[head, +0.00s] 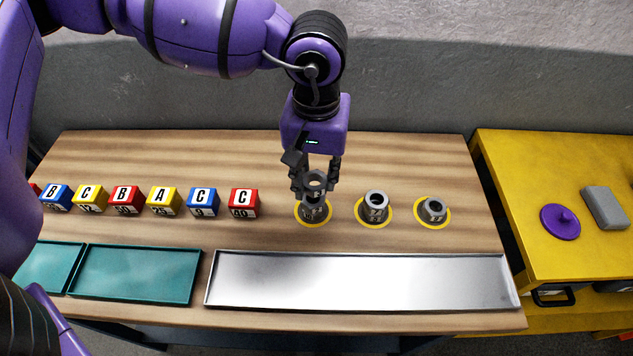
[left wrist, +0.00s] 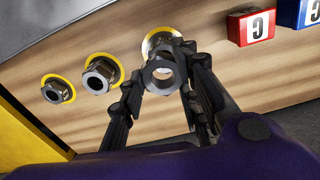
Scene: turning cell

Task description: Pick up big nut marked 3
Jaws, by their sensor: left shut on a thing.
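A grey hexagonal big nut (head: 315,181) is between the fingers of my left gripper (head: 315,178), which is shut on it. In the left wrist view the nut (left wrist: 166,74) shows its round hole, with a gripper finger (left wrist: 201,90) at its side. I cannot read its mark surely. In the head view it is right above another grey nut (head: 314,211) standing in the left yellow ring; I cannot tell whether they touch. My right gripper is not in view.
Two more yellow rings hold a nut stack (head: 375,206) and a lower nut (head: 434,209). Several lettered cubes (head: 203,202) stand in a row at left. A long metal tray (head: 360,281) and teal trays (head: 137,273) lie in front. A yellow cabinet (head: 580,160) is at right.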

▶ TASK REQUIREMENTS: Could you repeat all of the material exactly? Pictures should not be copied.

▶ TASK ANSWER:
[head, +0.00s] 
[left wrist, +0.00s] 
Scene: turning cell

Task description: Pick up big nut marked 3
Jaws, by their sensor: left shut on a thing.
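A grey hexagonal big nut (head: 315,181) is between the fingers of my left gripper (head: 315,178), which is shut on it. In the left wrist view the nut (left wrist: 166,74) shows its round hole, with a gripper finger (left wrist: 201,90) at its side. I cannot read its mark surely. In the head view it is right above another grey nut (head: 314,211) standing in the left yellow ring; I cannot tell whether they touch. My right gripper is not in view.
Two more yellow rings hold a nut stack (head: 375,206) and a lower nut (head: 434,209). Several lettered cubes (head: 203,202) stand in a row at left. A long metal tray (head: 360,281) and teal trays (head: 137,273) lie in front. A yellow cabinet (head: 580,160) is at right.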

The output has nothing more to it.